Hybridized RNN State Initialization Error

I’m using recurrent neural networks from mxnet.gluon.rnn to build a simple language model:

import mxnet as mx

class MyRNN(mx.gluon.HybridBlock):
    def __init__(self, vocab_dim, emb_dim, hidden_size, n_layers, **kwargs):
        super().__init__(**kwargs)
        with self.name_scope():
            self.embedding = mx.gluon.nn.Embedding(vocab_dim, emb_dim)
            self.rnn = mx.gluon.rnn.LSTM(hidden_size=hidden_size,
                                         num_layers=n_layers)
            self.output = mx.gluon.nn.Dense(vocab_dim, flatten=False)
    def hybrid_forward(self, f, x, states=None):
        if states is None:
            if f == mx.nd:
                states = self.rnn.begin_state(batch_size=x.shape[0],
                                              func=mx.nd.zeros)
            else:
                states = self.rnn.begin_state(func=mx.sym.zeros)
        x = f.transpose(x)
        x = self.embedding(x)
        x, states = self.rnn(x, states)
        return self.output(x).swapaxes(0, 1), states

For Symbol API, begin_state does not require batch_size (defaults to 0) and in fact, we could not
infer the shape of input x or have an integer batch_size as a formal parameter of hybrid_forward.
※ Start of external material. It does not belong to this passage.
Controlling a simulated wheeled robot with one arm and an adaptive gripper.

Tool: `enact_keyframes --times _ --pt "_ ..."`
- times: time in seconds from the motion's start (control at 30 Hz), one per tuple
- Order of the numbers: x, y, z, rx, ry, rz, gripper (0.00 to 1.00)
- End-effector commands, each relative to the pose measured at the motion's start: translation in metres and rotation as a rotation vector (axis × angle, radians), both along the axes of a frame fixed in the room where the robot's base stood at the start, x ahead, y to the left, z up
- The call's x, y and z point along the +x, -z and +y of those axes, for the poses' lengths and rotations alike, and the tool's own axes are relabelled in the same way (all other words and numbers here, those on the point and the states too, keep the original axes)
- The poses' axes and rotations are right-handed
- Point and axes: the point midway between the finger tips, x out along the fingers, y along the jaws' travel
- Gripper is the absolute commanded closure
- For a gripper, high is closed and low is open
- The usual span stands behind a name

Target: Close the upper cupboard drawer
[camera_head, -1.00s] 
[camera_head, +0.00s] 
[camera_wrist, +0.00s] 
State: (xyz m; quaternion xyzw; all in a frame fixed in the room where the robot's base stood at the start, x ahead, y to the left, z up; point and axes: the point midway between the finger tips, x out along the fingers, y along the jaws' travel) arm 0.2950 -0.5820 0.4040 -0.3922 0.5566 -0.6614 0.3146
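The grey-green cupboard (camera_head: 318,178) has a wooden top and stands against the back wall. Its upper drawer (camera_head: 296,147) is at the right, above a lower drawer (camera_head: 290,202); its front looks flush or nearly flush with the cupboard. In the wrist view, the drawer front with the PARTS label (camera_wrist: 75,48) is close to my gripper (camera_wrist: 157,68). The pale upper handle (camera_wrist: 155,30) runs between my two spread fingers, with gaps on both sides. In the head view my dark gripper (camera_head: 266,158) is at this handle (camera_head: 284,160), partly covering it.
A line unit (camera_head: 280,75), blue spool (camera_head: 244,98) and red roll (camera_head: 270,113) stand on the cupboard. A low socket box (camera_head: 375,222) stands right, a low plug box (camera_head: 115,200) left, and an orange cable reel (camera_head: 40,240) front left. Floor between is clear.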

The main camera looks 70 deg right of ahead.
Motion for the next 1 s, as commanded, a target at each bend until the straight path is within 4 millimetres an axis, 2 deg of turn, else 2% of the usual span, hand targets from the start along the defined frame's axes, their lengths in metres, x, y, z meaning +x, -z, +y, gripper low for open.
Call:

Still when hybridized, forward propagation initializes exactly zero-shaped list, and subsequent operations fail:

>>> x = mx.nd.random.randint(0, 10, shape=(3, 5))
>>> rnn = MyRNN(10, 4, 8, 2)
>>> rnn.hybridize()
>>> rnn.initialize()
>>> rnn(x)
Traceback (most recent call last):
  ...
mxnet.gluon.parameter.DeferredInitializationError: Parameter 'myrnn0_lstm0_l0_i2h_weight' has not been initialized yet because initialization was deferred. Actual initialization happens during the first forward pass. Please pass one batch of data through the network before accessing Parameters. You can also avoid deferred initialization by specifying in_units, num_features, etc., for network layers.

During handling of the above exception, another exception occurred:

Traceback (most recent call last):
  ...
mxnet.base.MXNetError: MXNetError: Error in operator myrnn0_lstm0_rnn0: Shape inconsistent, Provided = [2,0,8], inferred shape=(2,3,8)

During handling of the above exception, another exception occurred:

Traceback (most recent call last):
  ...
ValueError: Deferred initialization failed because shape cannot be inferred. MXNetError: Error in operator myrnn0_lstm0_rnn0: Shape inconsistent, Provided = [2,0,8], inferred shape=(2,3,8)

I guess the only way to avoid this is to initialize states out of hybrid_forward scope. Anyway, the error looks like a bug in mxnet.gluon.rnn._RNNLayer.

@sanjaradylov Please help to file an issue on the mxnet github repository.